The year 332 BCE began a span of nearly a millennium during which most Jews were ruled by states whose normative culture was, in some sense, Greek. This is arguably true even for Mesopotamia before the arrival of the Sasanians (the last pre-Muslim Middle Eastern empire, founded as an Iranian dynasty) around 224 CE. It has often been claimed that, during the period between Alexander and Muhammad, Greek culture exerted an influence on the Jews, that Jews became Hellenized or, alternatively, resisted Hellenization. More recently, scholars have come to understand that this sort of analysis is something of a blunt instrument. It is all too easy to explain developments in Jewish culture in such terms and all too easy, too, to link such analysis to value judgments. The renowned German Protestant scholar Martin Hengel (1926–2009), for example, admired what he took to be the vibrant hybridity (not his term, of course) of Hellenized Judaism and condemned cultural resisters as champions of a static and ossified religion—although he admired Jewish political opposition to Rome. By contrast, the celebrated talmudist Saul Lieberman (1898–1983), who uncovered Greek and Roman influence in rabbinic texts, condemned the conscious Hellenization of Alexandrian Jewry as inauthentic and the main factor in that community’s demise but praised the barely conscious and relatively superficial Hellenization of the Palestinian rabbis as a successful adaptive strategy. Some Zionist scholars, following the lead of older generations, simply regarded the history of the Jews of Palestine as internal and took for granted their isolation from broader cultural developments.
Although Hengel’s account had a barely concealed Christian supersessionist agenda (Hellenized Judaism became a living Christianity, while rabbinic resistance to it was spiritually dead), he did succeed in demonstrating the importance of Greek culture to Jews in Hellenistic and Roman Palestine and Syria—a fact earlier scholarship had tended to ignore. Palestinian Jews may not have been as “Hellenized” as those in Alexandria or in urban Asia Minor (Turkey), but they still had to come to terms with the omnipresence of Greek culture.
Culture here is not a static abstraction; it was an important part of the political tool kit of Palestine’s rulers. The Macedonian kings were themselves just barely Greek by ethno-cultural background, but they were adamantly Greek in their personal lives and in much of their political behavior. Outside of Egypt, there was no official legal or civic disadvantage to being a non-Greek, but kings—and officials above the level of the village scribe—cared to interact only with people who could speak Greek and comport themselves as Greeks, no matter their descent or status as citizens of a Greek city.

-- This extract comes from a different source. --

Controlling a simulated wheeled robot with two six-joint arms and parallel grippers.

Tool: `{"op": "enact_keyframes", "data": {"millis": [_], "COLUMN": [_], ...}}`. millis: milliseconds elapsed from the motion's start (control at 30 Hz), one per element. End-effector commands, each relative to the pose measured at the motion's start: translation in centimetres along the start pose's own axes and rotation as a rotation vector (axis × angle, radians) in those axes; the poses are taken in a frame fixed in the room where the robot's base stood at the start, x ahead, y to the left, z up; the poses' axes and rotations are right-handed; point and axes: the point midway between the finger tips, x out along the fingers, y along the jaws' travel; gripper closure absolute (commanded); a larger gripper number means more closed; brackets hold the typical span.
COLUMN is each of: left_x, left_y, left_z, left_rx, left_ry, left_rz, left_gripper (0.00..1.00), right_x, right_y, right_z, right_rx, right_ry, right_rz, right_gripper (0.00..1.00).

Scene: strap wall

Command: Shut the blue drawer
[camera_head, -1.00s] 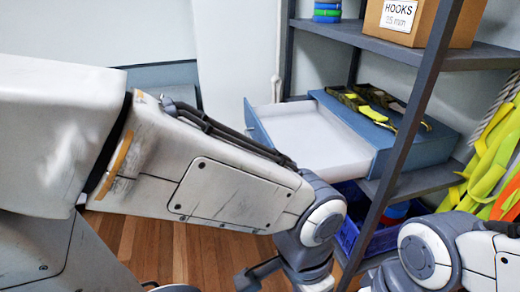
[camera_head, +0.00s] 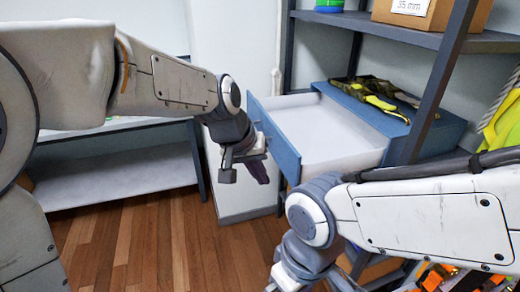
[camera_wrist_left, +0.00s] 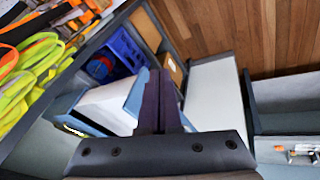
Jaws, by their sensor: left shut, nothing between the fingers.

Peasants and small landholders, who probably made up the majority of the population in an agricultural society, might not have experienced any particular political or social pressure to learn Greek or act like Greeks, and scribes at village registry offices and tax-farming subcontractors were presumably Aramaic-speaking locals. But many larger landowners and more prosperous city dwellers, who had more regular and higher-level interactions with the state, could not share their nonchalance. Hellenism had a certain glamour, evident in the self-regard of all who partook of it as well as in the pride of the citizens of new eastern Greek cities, and there were substantial practical advantages to having access to the networks of cultural and material exchange that crisscrossed the Mediterranean basin—and extended into western and even central Asia—not to mention the prestige of enhanced royal patronage. All this favored Greek and Greeks. One of the peculiarities of Hellenistic as opposed to classical (i.e., post- versus pre-Alexandrian) Greekness was that it was relatively easily acquired; one could become Greek, although of course there was a social hierarchy of Greekness, and being an “old” Greek was “better” than being a new one.
Important economic and cultural developments accompanied the rise of Hellenism: the spread of the Greek language, an accelerated trade in and production of Greek and Greek-style artifacts, a growing tendency for non-Greek cities to reconstitute themselves as Greek cities, and, for many individuals, a deeper change, of values and symbolic worlds. All these shifts took time to establish themselves, but their impact was profound and enduring.
What did this mean for Jews? We can give substantive answers for only two locations, Egypt and Judea, although we can be certain that by the middle of the Hellenistic period—around 150 BCE—there were also Jews in Asia Minor (Turkey), Cyrenaica (Libya), Syria, and Mesopotamia (Iraq).
In Judea, too, factors encouraging Hellenization were at work: the resolutely particularistic Greekness of the rulers and the resulting administrative pressures, as well as the more intangible prestige of Greekness. But other, more conservative government policies exerted a countervailing force. After Alexander’s death in 323 BCE, a struggle over who would succeed him ended in two of his generals, Ptolemy and Seleucus, dividing the eastern Mediterranean between themselves. Ptolemy established his dynasty in Egypt, and the Seleucids took control of western Asia, including Asia Minor and Palestine. The Macedonian kings did not generally tamper with institutions already in place—indeed, they often supported them. In Judea, the two central institutions that had been established under Persian rule were the Jerusalem Temple, controlled by a hereditary priesthood, and the Torah as the law of the land. And it is in the Hellenistic period that the evidence for the growing power and influence of these institutions—and for the coalescing of a short-lived opposition to them—begins to mount.